Die Bremische Bürgerschaft (Landtag) möge beschließen:

Die Bremische Bürgerschaft (Landtag) fordert den Senat auf:

  1. Eine Schulausbauplanung für das Land Bremen vorzulegen, die folgende Punkte umfasst:
    1. den Rechtsanspruch auf einen Ganztagsschulplatz für die Grundschule ab August 2026 umsetzt;
    2. darüber hinaus gewährleistet, dass Plätze sowohl im offenen wie im geschlossenen Ganztag entsprechend eines vorher erhobenen Bedarfs entstehen;
    3. außerdem erklärt, welche Zielzahlen für weiterführende Schulen in Bezug auf Ganztagsschulplätze in den einzelnen Quartieren erreicht werden sollen;
    4. einen detaillierten und standortscharfen Bau- und Finanzierungsplan enthält, um die notwendigen Maßnahmen organisatorisch abzusichern und im Haushalt zu hinterlegen;
    5. eine Personalbedarfsplanung enthält und eine entsprechende Qualifizierung schon jetzt vorbereitet.

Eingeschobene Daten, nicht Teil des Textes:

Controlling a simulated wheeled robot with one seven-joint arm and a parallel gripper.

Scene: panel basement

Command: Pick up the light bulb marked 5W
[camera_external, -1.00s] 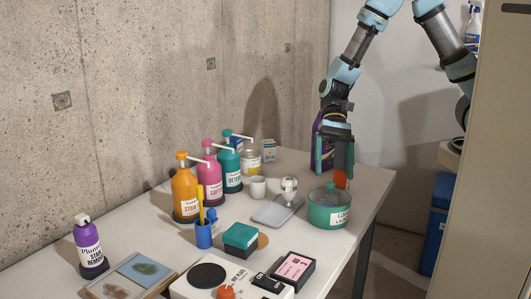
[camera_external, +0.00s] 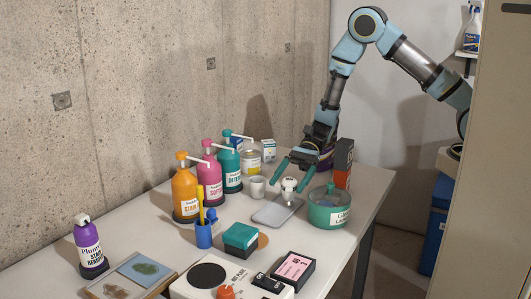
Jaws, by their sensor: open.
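A white light bulb (camera_external: 289,197) is on a grey tray (camera_external: 264,215) in the middle of the table. Any 5W marking on it is too small to read. My gripper (camera_external: 289,186) is open and tilted down at the bulb from behind. Its two teal fingers are on either side of the bulb's upper part in the picture. I cannot tell whether they touch it.
A green tub (camera_external: 329,212) and an orange-and-black box (camera_external: 343,163) are close on the right. A white cup (camera_external: 256,187), a can (camera_external: 250,160) and pump bottles (camera_external: 210,182) are to the left. A teal box (camera_external: 240,236) is in front.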

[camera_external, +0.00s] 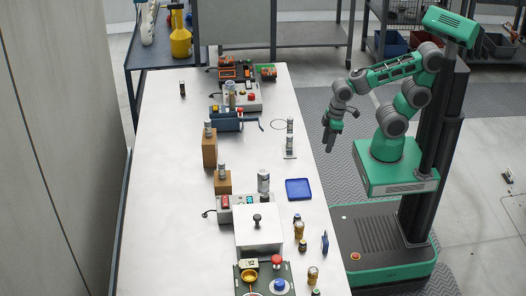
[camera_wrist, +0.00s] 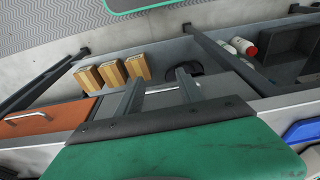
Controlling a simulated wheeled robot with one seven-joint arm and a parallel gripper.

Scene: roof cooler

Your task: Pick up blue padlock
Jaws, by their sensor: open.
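A small upright blue thing (camera_external: 324,241) stands near the right edge of the white table (camera_external: 170,200) in the external view. It may be the blue padlock, but it is too small to tell. My gripper (camera_external: 331,146) hangs just past the table's right edge, beside its far half, pointing down and well away from the blue thing. In the wrist view my gripper's two fingers (camera_wrist: 160,88) stand apart with nothing between them. No padlock can be made out in the wrist view.
Bottles (camera_external: 299,229) stand beside the blue thing, and a blue tray (camera_external: 298,189) lies farther back. Devices and wooden blocks (camera_external: 209,150) line the table's middle. The table's left side is mostly clear. The wrist view shows tan boxes (camera_wrist: 100,74) and an orange panel (camera_wrist: 40,118).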

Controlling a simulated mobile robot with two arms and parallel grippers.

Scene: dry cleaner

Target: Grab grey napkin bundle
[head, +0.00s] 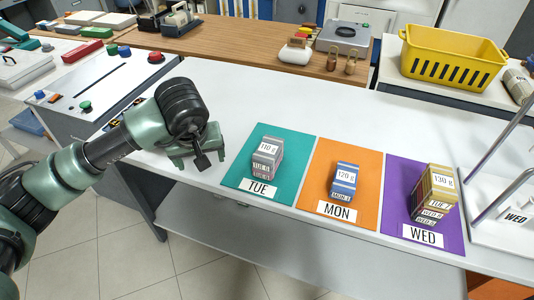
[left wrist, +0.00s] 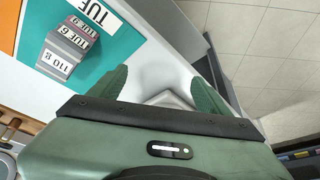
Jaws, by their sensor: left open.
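The grey napkin bundle (head: 268,157) stands on the teal mat (head: 297,140) marked TUE in the head view, with a white "110 g" label on top and TUE labels on its side. It also shows at the upper left of the left wrist view (left wrist: 68,50). My left gripper (head: 203,158) is open and empty, left of the teal mat and apart from the bundle. In the left wrist view its two green fingers (left wrist: 158,90) are spread over bare white table. My right gripper is not in view.
A blue bundle (head: 344,179) stands on the orange MON mat (head: 323,158). Gold bundles (head: 437,190) stand on the purple WED mat (head: 396,190). A metal rack (head: 490,175) is at the right, a yellow basket (head: 452,57) behind. The white table (head: 240,100) behind the mats is clear.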

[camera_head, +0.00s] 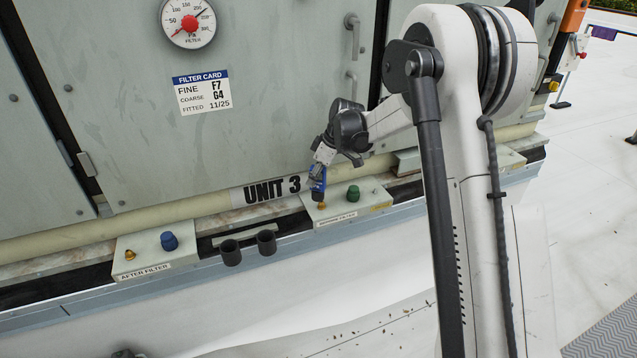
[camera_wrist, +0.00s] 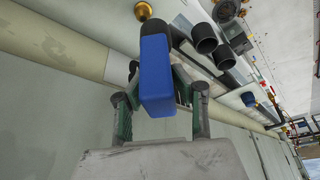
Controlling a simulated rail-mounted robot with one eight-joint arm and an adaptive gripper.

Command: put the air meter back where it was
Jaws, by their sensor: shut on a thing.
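The air meter is a blue block with a dark end (camera_head: 318,184), held in my gripper (camera_head: 322,168). In the wrist view the blue body (camera_wrist: 157,75) sits between the two fingers of my gripper (camera_wrist: 157,88), which are shut on it. In the head view it is just above the right port box (camera_head: 335,214), by a brass fitting (camera_head: 322,206); I cannot tell whether they touch. Two black cup holders (camera_head: 230,252) (camera_head: 267,242) stand side by side to the left on the ledge, and look empty. They also show in the wrist view (camera_wrist: 204,38).
The left port box, labelled AFTER FILTER (camera_head: 145,266), carries a blue cap (camera_head: 169,241) and a brass fitting (camera_head: 129,255). A green cap (camera_head: 353,193) is on the right box. The grey unit wall with a gauge (camera_head: 188,22) rises behind a pale pipe (camera_head: 180,211).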

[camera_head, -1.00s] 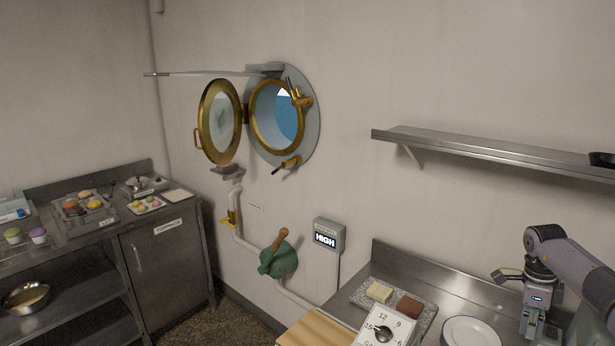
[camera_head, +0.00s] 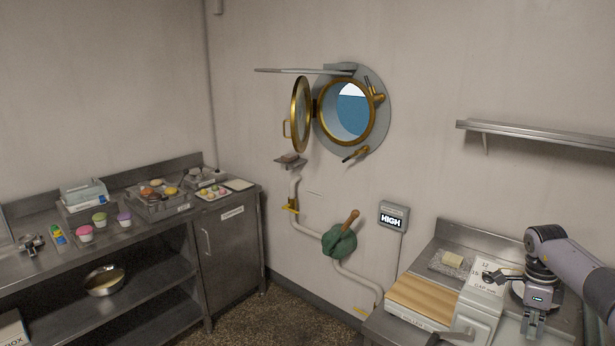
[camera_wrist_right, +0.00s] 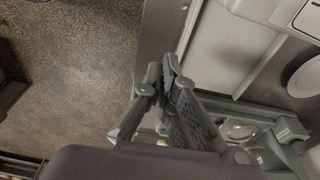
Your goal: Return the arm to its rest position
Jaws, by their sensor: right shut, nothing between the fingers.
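My right arm (camera_head: 572,256) comes in from the right in the head view. My right gripper (camera_head: 533,322) hangs pointing down in front of the steel counter at the right, shut and empty. In the right wrist view the gripper's fingers (camera_wrist_right: 172,95) are together with nothing between them, above the counter's edge and the floor. My left gripper is in neither view.
A wall shelf (camera_head: 540,135) is above. An open porthole (camera_head: 352,110) is on the wall. The left counter (camera_head: 60,245) bears trays. Speckled floor (camera_wrist_right: 70,70) is clear.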

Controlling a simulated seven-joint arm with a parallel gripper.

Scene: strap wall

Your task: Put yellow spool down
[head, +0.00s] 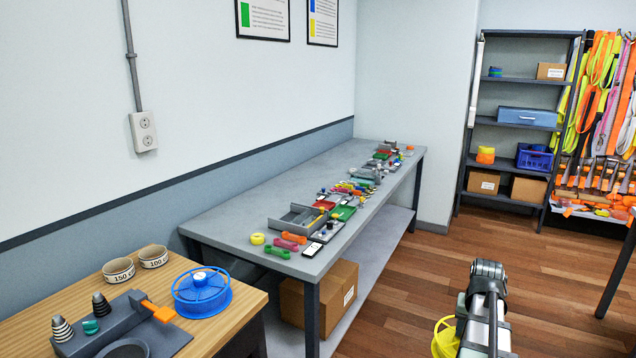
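The yellow spool (441,343) shows in the head view at the bottom edge, low in front of the wooden floor. It is partly cut off by the frame and partly hidden behind my arm. My gripper's fingers do not show, so I cannot see whether they hold the spool. A blue spool (202,292) lies flat on the wooden table (236,331) at the lower left.
Cream rings (118,271), a grey fixture with an orange lever (157,311) and dark cones share the wooden table. A long grey bench (246,212) carries several small parts along its right edge. A shelf rack (512,78) stands behind. Open floor (400,300) lies between.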

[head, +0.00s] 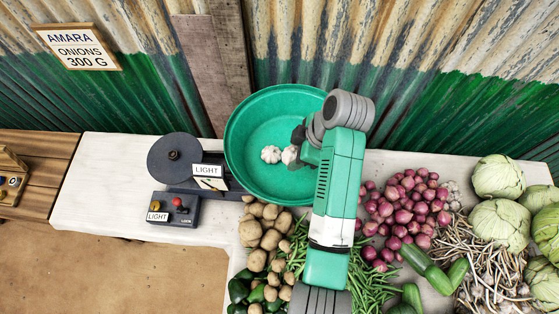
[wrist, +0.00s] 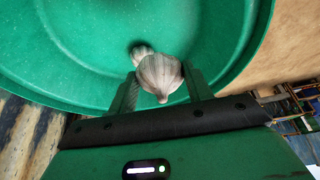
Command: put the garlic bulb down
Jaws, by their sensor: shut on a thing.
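My gripper (head: 297,146) is shut on a white garlic bulb (head: 289,155), which is partly hidden by the gripper in the head view. In the wrist view the held bulb (wrist: 158,73) sits between my two fingers (wrist: 161,84), its tip toward the palm. It is over the wide green basin (head: 245,115); I cannot tell whether it touches the basin floor. A second garlic bulb (head: 270,154) lies in the basin just left of the held one. It shows partly hidden behind the held bulb in the wrist view (wrist: 139,49).
Potatoes (head: 255,233), red onions (head: 405,205) and cabbages (head: 498,177) crowd the front and right. The white tabletop (head: 105,185) is bare at left.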

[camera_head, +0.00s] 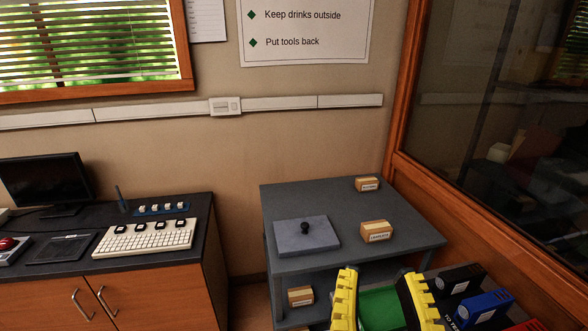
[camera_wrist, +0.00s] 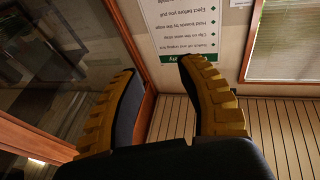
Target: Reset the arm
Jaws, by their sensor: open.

  2. Für die Kooperation mit externen Partnern im Schulbetrieb einen Leitfaden mit Kooperationskriterien, Rahmenbedingungen und Qualitätskriterien zu erstellen, damit die Zusammenarbeit im Sinne steigender Bildungsqualität und wachsender Chancengerechtigkeit gelingen kann.
  3. Der Deputation für Kinder und Bildung sechs Monate nach Beschlussfassung über den Fortgang der Planungen zu berichten und innerhalb eines Jahres einen entsprechenden Ausbauplan vorzulegen.